Os académicos devem deixar de “se esconder” nos seus escritórios e trazer soluções, porque o país está em guerra com o clima, defendem especialistas que dizem que os moçambicanos não têm outra solução senão conviver com os eventos climáticos severos.
Dramático! Os reflexos das mudanças climáticas estão cada vez mais presentes nas nossas vidas. Os ciclones, por exemplo, trazem consigo ventos fortes e chuvas intensas que causam dor e muitos estragos. Quando entram em Moçambique, causam o aumento dos caudais dos rios, colocando a nu as fragilidades do país em relação a infra-estruturas hidráulicas.
“Os escoamentos são mais significativos, porque os padrões de distribuição temporal e espacial da precipitação mudaram. E, em um estudo de 2009, em que até fiz parte, já se alertava. O que quer dizer que a mesma chuva que caía bem distribuída no tempo, agora cai de uma só vez. Um exemplo disso é que a precipitação média mensal no mês de Fevereiro, que é o pico da época chuvosa, na região sul, varia de 120 a 180 milímetros. Neste ano, caíram só 10 milímetros, Março que também tem médias altas que são acima de 100 milímetros, choveu muito pouco. Mas, no próximo ano, podemos assistir a um cenário de caírem num só dia 300 milímetros”, detalhou.

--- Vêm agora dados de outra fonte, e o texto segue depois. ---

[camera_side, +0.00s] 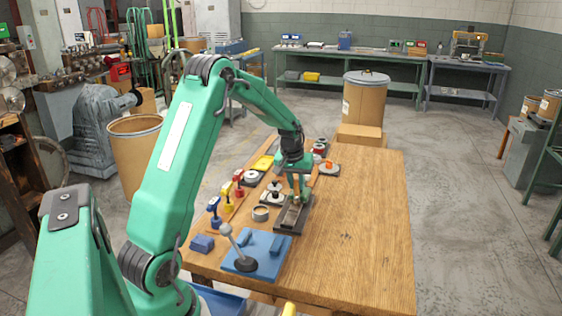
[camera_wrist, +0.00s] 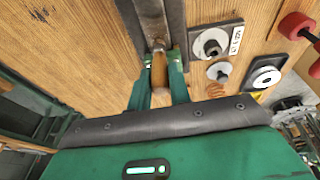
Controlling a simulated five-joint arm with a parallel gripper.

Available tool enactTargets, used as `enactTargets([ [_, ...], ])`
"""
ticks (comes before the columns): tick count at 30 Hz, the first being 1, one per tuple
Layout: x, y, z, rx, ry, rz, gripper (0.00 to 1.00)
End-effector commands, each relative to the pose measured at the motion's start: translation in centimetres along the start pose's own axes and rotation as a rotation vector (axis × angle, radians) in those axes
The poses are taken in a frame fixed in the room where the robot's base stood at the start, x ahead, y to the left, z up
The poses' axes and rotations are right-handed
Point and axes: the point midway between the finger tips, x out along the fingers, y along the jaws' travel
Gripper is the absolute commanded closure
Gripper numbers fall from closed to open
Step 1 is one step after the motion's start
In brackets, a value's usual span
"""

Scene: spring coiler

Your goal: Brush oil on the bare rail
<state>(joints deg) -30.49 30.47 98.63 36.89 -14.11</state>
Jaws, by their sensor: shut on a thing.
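My gripper (camera_side: 299,192) is shut on a wooden-handled brush (camera_wrist: 160,72), which shows between its fingers (camera_wrist: 161,65) in the wrist view. The brush's far end reaches a long dark rail (camera_wrist: 175,20); I cannot tell whether it touches. In the side view the dark rail (camera_side: 285,227) lies on the wooden table below my gripper. My gripper hides part of it. I cannot see whether oil is on it. A small round cup (camera_side: 261,213) stands just left of the rail.
A blue plate with a ball-ended lever (camera_side: 256,252) stands in front of the rail. Blue, yellow and red upright tools (camera_side: 226,192) line the left. Discs on dark plates (camera_wrist: 215,42) lie beside the rail. The table's right side (camera_side: 365,230) is clear.

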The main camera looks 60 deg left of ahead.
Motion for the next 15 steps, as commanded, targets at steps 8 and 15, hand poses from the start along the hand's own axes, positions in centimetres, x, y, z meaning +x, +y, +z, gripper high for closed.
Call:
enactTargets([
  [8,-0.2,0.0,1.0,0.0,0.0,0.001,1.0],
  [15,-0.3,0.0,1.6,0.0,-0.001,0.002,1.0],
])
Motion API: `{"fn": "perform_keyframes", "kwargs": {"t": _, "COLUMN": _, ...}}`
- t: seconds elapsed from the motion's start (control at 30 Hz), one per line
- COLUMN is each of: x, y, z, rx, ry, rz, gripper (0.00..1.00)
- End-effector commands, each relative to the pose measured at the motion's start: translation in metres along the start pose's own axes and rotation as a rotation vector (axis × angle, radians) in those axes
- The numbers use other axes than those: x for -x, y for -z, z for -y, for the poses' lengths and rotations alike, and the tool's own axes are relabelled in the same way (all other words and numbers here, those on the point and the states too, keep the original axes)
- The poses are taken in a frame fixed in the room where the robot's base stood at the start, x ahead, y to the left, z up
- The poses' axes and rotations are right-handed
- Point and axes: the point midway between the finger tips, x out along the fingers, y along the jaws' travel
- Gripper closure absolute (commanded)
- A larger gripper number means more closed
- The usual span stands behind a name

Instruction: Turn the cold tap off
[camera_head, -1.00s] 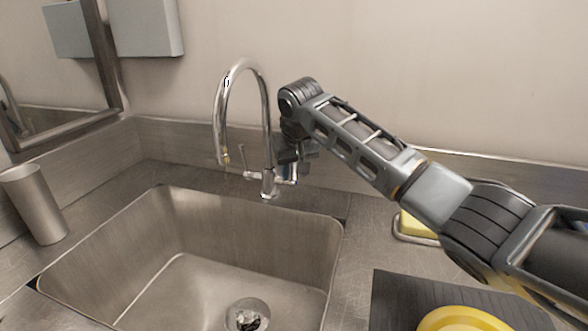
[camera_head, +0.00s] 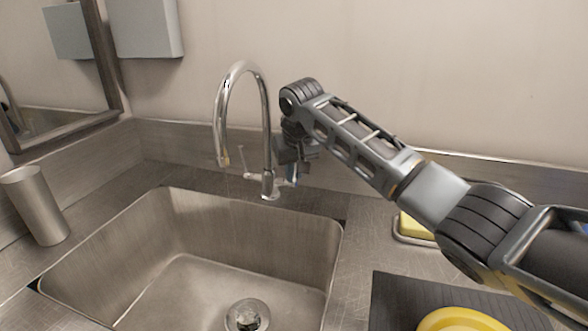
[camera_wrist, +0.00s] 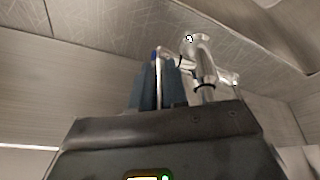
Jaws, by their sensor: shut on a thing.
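The chrome tap (camera_head: 266,130) has a tall curved neck and stands behind the sink, its spout over the basin. A faint thin trace shows below the spout; I cannot tell whether it is water. The cold tap handle (camera_wrist: 158,78) is a slim chrome lever with a blue mark at its base, on the right side of the tap in the head view. My gripper (camera_wrist: 156,88) is shut on this lever, one finger on each side of it. In the head view my gripper (camera_head: 291,172) is right of the tap's base and partly hides the handle.
The steel sink (camera_head: 185,225) has a round drain (camera_head: 247,315). A metal cup (camera_head: 36,205) stands at the left. A yellow sponge (camera_head: 415,227) in a dish, a dark mat (camera_head: 395,300) and a yellow plate (camera_head: 462,319) lie at the right. The wall is close behind.

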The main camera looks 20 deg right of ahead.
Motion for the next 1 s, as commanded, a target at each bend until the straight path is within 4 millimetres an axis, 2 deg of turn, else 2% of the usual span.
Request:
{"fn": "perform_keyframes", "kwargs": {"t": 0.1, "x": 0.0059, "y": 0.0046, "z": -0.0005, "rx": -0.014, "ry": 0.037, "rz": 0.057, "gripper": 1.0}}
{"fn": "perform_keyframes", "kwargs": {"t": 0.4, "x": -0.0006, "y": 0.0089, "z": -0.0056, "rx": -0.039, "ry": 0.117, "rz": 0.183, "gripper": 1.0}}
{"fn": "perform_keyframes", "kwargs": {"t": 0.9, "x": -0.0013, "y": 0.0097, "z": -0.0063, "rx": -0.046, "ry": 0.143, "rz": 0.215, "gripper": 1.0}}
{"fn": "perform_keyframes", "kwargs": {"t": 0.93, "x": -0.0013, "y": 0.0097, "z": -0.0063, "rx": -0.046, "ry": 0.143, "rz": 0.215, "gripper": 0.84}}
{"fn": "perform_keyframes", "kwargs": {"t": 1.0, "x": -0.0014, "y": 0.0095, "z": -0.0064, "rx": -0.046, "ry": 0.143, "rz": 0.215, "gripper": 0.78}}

PLANO APROVADO EM 2009 PREVIA 32 BARRAGENS, MAS NADA FEITO!
Entretanto, o Plano de Gestão de Recursos Hídricos aprovado em 2009 sugere que são necessárias pelo menos 32 barragens para que o país consiga gerir a água em momentos de escassez e abundância. Mas tal plano nunca saiu do papel, o que, para o hidrólogo Dinis Juízo, é grave.
“Não podemos esperar que um país que está localizado nesta região possa desenvolver-se sem infra-estruturas hidráulicas. Temos que desenvolver um plano concreto”, defendeu.
Para Agostinho Vilanculos, construir barragens por si só não é tudo. “Porque construir barragens tem um risco. Significa que estamos a elevar muito o nível da água e, no dia em que há muita chuva e há necessidade de fazer descargas, a água pode matar muita gente. Tem que haver soluções integradas, nesse sentido, tem que se levar a tecnologia para a comunidade para que ela tenha informação atempada de modo a saber agir”, defendeu o académico para, em seguida, continuar dizendo que “se colocamos uma barragem num determinado local, devemos questionar-nos para que propósito”.
É nesse sentido que Vilanculos defende que o Estado deve concentrar a população em volta desses grandes investimentos para que sejam rentáveis, fornecendo água para o consumo, irrigação e energia eléctrica.
DESTRUIÇÃO DE INFRA-ESTRUTURAS: “ALGUMAS INTERVENÇÕES NÃO TÊM BASE TÉCNICA”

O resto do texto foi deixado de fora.